Ce ne saurait être tout à fait un hasard que l'indistinction originelle participe à la fois de l'être et de la pensée. Il faut s'attarder quelques instants encore en ces instants inauguraux car ils traduisent quelque chose de décisif qui nous engage. Rien n'est, en effet, plus intéressant et fascinant, que cette ligne de partage qui à la fois réunit et sépare, que cette frontière qui participe à la fois des deux espaces que pourtant il distingue.

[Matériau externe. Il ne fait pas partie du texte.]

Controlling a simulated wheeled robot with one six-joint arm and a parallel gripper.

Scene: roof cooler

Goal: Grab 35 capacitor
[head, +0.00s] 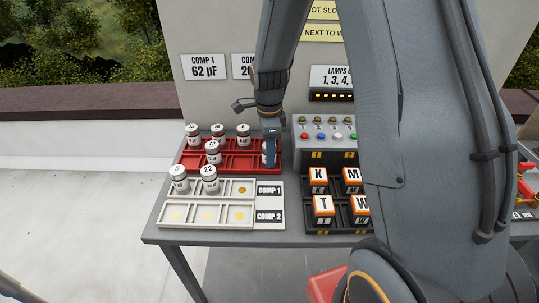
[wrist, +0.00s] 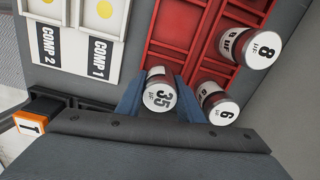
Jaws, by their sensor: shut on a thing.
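The 35 capacitor (wrist: 159,95) is a small white-and-dark can with "35" on its top. My gripper (wrist: 158,98) is shut on it, with a blue finger on each side. In the head view my gripper (head: 270,138) is at the right end of the red tray (head: 228,167), and the can (head: 268,155) shows partly behind it. I cannot tell whether the can is clear of the tray floor. In the wrist view, the 6 capacitor (wrist: 222,108) stands close to the right finger, and the 8 capacitor (wrist: 264,50) is farther right.
More capacitors stand in the red tray's left part. The white COMP tray (head: 208,221) holds two capacitors (head: 210,182) in its upper row; its lower row is empty. A dark tray with lettered orange blocks (head: 323,206) and a grey lamp box (head: 322,145) stand at right.

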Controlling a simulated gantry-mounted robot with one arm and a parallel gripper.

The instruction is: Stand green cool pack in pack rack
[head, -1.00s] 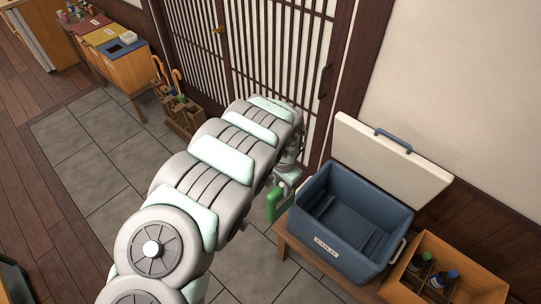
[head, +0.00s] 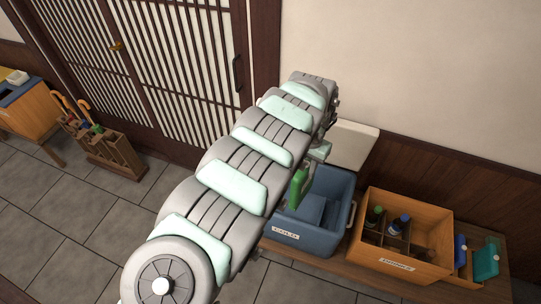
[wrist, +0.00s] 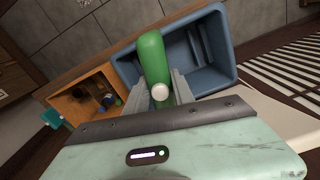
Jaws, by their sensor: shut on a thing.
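My gripper (head: 311,163) is shut on the green cool pack (head: 299,187), which hangs below it in front of the blue cooler's interior in the head view. In the wrist view the pack (wrist: 152,57) sits between the two fingers of my gripper (wrist: 162,90), with its round white cap towards the camera. A small wooden rack (head: 467,281) at the far right of the bench appears to be the pack rack. A blue pack (head: 460,249) and a teal pack (head: 486,262) stand there. My arm hides part of the cooler.
The blue cooler (head: 334,236) stands with its pale lid (head: 354,144) open against the wall. A wooden crate (head: 400,262) with dark bottles stands between cooler and rack. An umbrella stand (head: 112,155) is at the left by the lattice door.

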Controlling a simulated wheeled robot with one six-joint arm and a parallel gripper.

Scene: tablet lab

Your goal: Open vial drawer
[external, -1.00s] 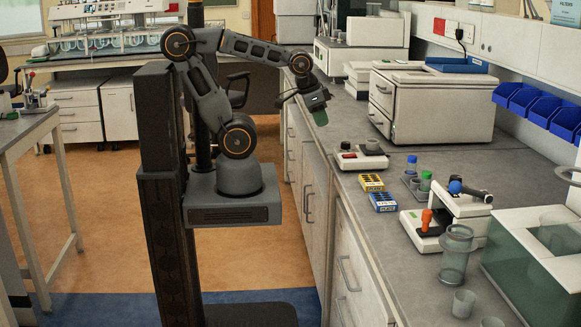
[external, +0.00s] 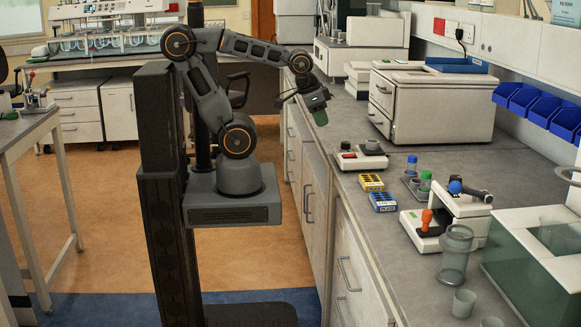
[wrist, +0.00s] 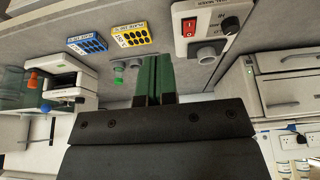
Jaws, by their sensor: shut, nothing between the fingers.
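A white cabinet unit (external: 435,103) stands on the right-hand bench, with two stacked drawers (external: 380,101) on its left face. Both look shut, and each has a dark bar handle. I cannot tell which one is the vial drawer. The drawer fronts also show at the right edge of the wrist view (wrist: 289,92). My gripper (external: 320,117) is left of the unit, over the bench's front edge, apart from the drawers. Its green fingers (wrist: 153,76) are together, with nothing between them.
On the bench are a small mixer with a red switch (external: 361,156), yellow and blue vial racks (external: 371,182), capped vials, a microscope-like device (external: 445,220) and glass beakers (external: 457,252). Blue bins (external: 540,107) hang on the wall.

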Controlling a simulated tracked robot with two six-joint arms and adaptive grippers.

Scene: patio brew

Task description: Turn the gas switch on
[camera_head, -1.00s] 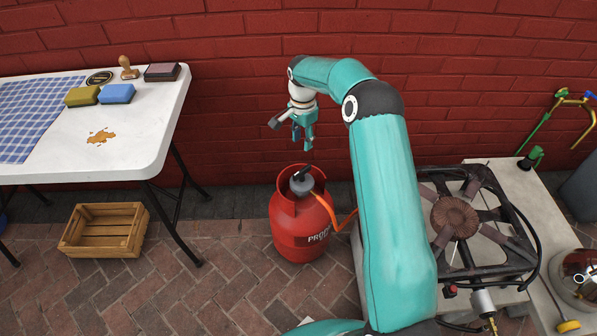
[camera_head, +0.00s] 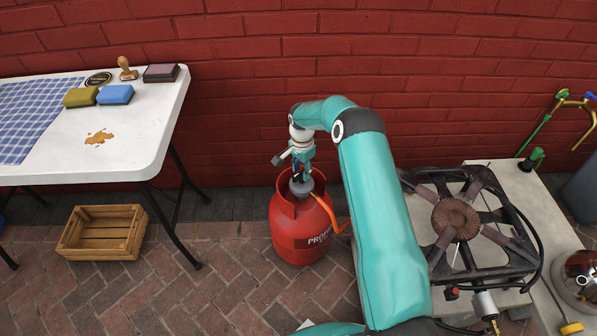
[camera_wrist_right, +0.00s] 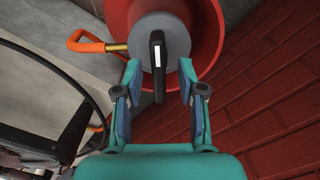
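The red propane bottle (camera_head: 301,228) stands on the brick floor near the wall, with a grey regulator (camera_head: 307,186) on top. In the right wrist view the gas switch (camera_wrist_right: 157,62) is a black lever with a white mark on the round grey regulator (camera_wrist_right: 178,32). My right gripper (camera_head: 301,176) is right above the regulator in the head view. In the right wrist view its fingers (camera_wrist_right: 160,78) are open, one on each side of the lever, with gaps visible on both sides. My left gripper is not in view.
An orange hose (camera_head: 328,212) leaves the regulator to the right. A black gas burner (camera_head: 468,222) stands on the right. A white table (camera_head: 140,125) with sponges and stamps is on the left, above a wooden crate (camera_head: 103,232).

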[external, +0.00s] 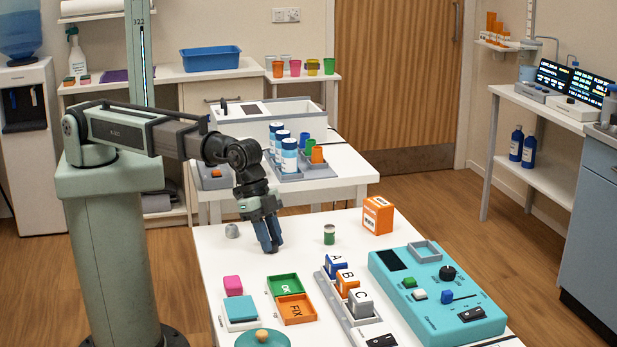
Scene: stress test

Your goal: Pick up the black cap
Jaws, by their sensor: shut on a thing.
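My gripper (270,246) points down over the white table, left of the small green jar (329,235). Its dark fingers are close together and shut on a small thing that they hide. I cannot make out a black cap anywhere on the table, and I cannot tell whether the held thing is it. The fingertips are at or just above the table top; the exact gap is unclear.
A small grey piece (232,230) lies left of my gripper. In front are a pink block (232,283), green tray (283,285) and orange tray (296,309). The lettered block rack (334,297), teal control box (412,290) and orange box (377,215) stand to the right.

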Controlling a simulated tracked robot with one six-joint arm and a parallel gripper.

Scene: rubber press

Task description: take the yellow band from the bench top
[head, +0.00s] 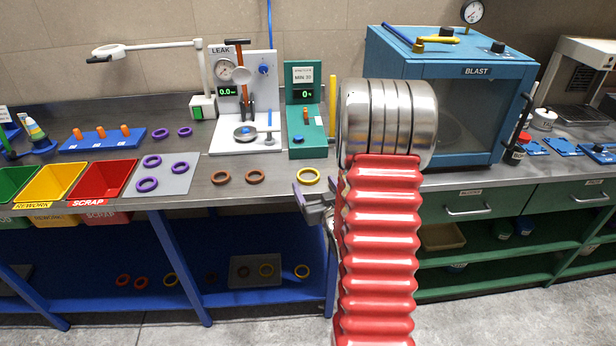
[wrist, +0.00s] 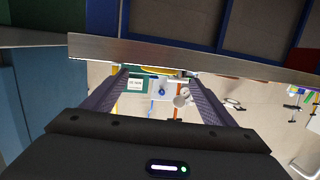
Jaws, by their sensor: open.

Les textes ne manquent pas qui narrent cette ligne au premier rang desquels, évidemment le texte de la Genèse :

Au commencement, Dieu créa les cieux et la terre.
La terre était informe et vide: il y avait des ténèbres à la surface de l'abîme, et l'esprit de Dieu se mouvait au-dessus des eaux.
Dieu dit: Que la lumière soit! Et la lumière fut.
Dieu vit que la lumière était bonne; et Dieu sépara la lumière d'avec les ténèbres.
Dieu appela la lumière jour, et il appela les ténèbres nuit. Ainsi, il y eut un soir, et il y eut un matin: ce fut le premier jour. 1

L'hébreu dit tohu-bohu pour informe et vide : l'expression a traversé le temps. Avant même que n'apparaisse le dogme de la création ex nihilo - explicite seulement en 2 M 7, 28 - est suggérée ici plutôt la mise en forme d'une matière brute. L'acte créateur se fait en deux temps : position face à face de deux réalités différentes - mais peu distinctes - : le ciel et la terre - puis leur mise en évidence via la Lumière.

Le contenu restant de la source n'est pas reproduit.